A revealing magazine article (that you're not likely to come across in the mainstream media universe) extensively profiles Glenn Beck and finds him...a staunch defender of liberty, equality, the Constitution, and the First Amendment.
No surprise to those who're familiar with Beck's stances.
But when friends of Cecilie Gamst Berg — the author of "Fighting Beck: The man the liberals love to hate" which appears in Sunday's South China Morning Post Magazine — found out she would be traveling from Hong Kong to Salt Lake City to meet Beck at his Man in the Moon event, they were aghast.
- “Oh no – not Glenn Beck! I hate him.”
- “Beck – you mean that Glenn Beck? That conspiracy theorist? Can’t stand him.”
- “What are you seeing him for? He’s an awful, right-wing, fascist, Nazi, Zionist … redneck.”
But as is common with those who get a chance to meet Glenn and find out who he is and what he stands for, the author came away with a decidedly different impression.
"It’s hard to understand why Beck is such a red rag to the leftist bulls because he mostly talks about what all lefties worth their salt used to defend: liberty, justice, equality under the law and all that," she writes.
"Beck’s insistence on the importance of upholding and protecting the American Constitution, honouring the principles of the Founding Fathers and, above all, protecting the First Amendment (freedom of speech) has done little to endear him to the people who see themselves as the arbiters of everything that’s correct – politically correct, that is."
Berg, who writes that she's been following Beck for the last four years, adds that his Mormon faith also makes him a target.
"Christianity in general is not very popular with the in-crowd and many in America voted for President Barack Obama the second time because, although they didn’t like him much, at least he wasn’t the worst kind of Christian," she writes.
"Sober, hard-working, committed to creating prosperity and helping others, responsible, family oriented … in today’s anything-goes climate, what could be worse than a Mormon?"
More from Berg's piece:
Who are my kind of people now that I am a born-again conservative dabbling in Christianity?
It used to be that the people who hate, vilify and ridicule Beck were my kind of people.
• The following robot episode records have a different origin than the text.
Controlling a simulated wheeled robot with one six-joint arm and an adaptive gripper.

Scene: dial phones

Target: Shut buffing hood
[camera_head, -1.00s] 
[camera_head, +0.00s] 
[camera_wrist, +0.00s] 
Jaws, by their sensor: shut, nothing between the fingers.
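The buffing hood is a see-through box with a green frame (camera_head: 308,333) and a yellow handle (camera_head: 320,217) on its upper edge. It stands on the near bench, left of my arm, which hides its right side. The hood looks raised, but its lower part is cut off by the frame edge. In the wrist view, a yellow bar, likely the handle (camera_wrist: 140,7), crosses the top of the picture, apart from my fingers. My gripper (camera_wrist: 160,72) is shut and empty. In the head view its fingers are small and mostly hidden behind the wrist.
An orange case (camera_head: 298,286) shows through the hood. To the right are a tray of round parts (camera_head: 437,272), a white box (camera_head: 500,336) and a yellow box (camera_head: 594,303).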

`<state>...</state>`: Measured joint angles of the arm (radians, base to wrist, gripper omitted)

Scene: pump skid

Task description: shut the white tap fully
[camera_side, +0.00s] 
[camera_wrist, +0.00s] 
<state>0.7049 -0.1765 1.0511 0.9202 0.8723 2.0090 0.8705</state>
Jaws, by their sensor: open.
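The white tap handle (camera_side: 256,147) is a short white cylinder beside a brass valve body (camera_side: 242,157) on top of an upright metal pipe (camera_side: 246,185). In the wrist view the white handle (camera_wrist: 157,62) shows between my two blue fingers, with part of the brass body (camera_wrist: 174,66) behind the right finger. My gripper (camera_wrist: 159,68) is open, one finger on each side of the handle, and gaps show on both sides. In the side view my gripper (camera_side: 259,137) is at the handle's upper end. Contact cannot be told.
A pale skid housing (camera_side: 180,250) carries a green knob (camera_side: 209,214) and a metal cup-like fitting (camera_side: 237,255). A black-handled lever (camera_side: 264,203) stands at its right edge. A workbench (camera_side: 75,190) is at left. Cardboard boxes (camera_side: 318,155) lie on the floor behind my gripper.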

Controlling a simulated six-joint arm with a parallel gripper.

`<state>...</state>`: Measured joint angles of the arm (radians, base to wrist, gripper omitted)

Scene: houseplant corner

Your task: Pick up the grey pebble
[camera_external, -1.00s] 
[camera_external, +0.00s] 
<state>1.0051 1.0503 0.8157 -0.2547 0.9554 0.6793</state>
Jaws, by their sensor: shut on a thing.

Growing up in Norway as your common or garden variety 1970s radical, I had the same posters of Mao Zedong and Che Guevara as everybody else, went to all the big anti-everything demonstrations and believed in no responsibilities and free stuff for everyone.
After moving to China in 1988 and seeing communism up close, I had to admit it was perhaps not the great solution to … well … almost everything that I had been taught (in school; although even then I noticed that really devout Marxist-Leninists were incredibly earnest and dull).
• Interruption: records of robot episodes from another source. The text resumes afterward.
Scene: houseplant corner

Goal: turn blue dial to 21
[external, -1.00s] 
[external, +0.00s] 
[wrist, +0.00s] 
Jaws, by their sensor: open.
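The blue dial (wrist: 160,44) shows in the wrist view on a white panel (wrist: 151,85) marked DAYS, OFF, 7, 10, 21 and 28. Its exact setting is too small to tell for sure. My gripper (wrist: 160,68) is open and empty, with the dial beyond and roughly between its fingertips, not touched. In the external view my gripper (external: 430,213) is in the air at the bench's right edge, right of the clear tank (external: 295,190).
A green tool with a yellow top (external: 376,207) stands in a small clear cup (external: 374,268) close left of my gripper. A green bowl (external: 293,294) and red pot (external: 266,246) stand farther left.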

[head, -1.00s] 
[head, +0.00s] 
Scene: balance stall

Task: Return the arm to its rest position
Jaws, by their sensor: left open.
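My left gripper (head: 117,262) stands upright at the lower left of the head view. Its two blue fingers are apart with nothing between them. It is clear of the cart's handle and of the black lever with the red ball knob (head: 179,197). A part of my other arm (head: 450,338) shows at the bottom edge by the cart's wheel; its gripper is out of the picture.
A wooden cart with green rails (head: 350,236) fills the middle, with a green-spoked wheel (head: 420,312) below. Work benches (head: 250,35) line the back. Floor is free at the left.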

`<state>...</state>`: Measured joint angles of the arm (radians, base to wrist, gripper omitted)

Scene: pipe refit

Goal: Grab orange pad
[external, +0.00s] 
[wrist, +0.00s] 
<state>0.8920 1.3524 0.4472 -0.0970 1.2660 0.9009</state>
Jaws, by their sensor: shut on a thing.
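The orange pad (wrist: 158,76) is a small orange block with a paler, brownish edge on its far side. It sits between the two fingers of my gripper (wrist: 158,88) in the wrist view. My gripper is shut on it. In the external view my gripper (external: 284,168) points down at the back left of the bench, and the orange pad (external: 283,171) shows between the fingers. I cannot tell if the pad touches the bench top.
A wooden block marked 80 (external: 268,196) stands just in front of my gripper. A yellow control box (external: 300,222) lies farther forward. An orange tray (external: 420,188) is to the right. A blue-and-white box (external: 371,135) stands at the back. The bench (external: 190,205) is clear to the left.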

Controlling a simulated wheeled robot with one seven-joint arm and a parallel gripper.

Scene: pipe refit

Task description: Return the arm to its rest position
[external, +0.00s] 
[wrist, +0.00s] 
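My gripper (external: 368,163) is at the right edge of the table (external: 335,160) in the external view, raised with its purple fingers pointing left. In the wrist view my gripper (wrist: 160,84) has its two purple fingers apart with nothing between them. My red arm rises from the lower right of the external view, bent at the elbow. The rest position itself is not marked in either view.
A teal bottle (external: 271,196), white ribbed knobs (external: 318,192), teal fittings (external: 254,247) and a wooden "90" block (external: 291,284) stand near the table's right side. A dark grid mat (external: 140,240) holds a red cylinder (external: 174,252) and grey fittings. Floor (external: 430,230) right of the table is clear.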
After September 11, I started reading up on Islam and world jihad (holy war), and found that communism was just like a fundamentalist religion and radical Islam just like a militant ideology – in each there’s the same pathological need to control every aspect of other people’s lives, with the same promise of a spot of light killing in the afternoon.
Eventually I stumbled across Beck, in 2009. Among the documentaries doing the rounds about honour killings, stonings and the beheading of infidels, he stood out. There he was: Glenn Beck – passionate, zealous, a human dynamo, drawing lines between seemingly unrelated incidents around the globe, using his knowledge of history to find connections where few others could be bothered to look. He predicted the rise of the Muslim Brotherhood and its eventual takeover of Egypt, he warned about the economies of Greece, Spain and the rest of Europe collapsing, he predicted the US National Security Agency’s (NSA) data spying scandals – and was roundly ridiculed.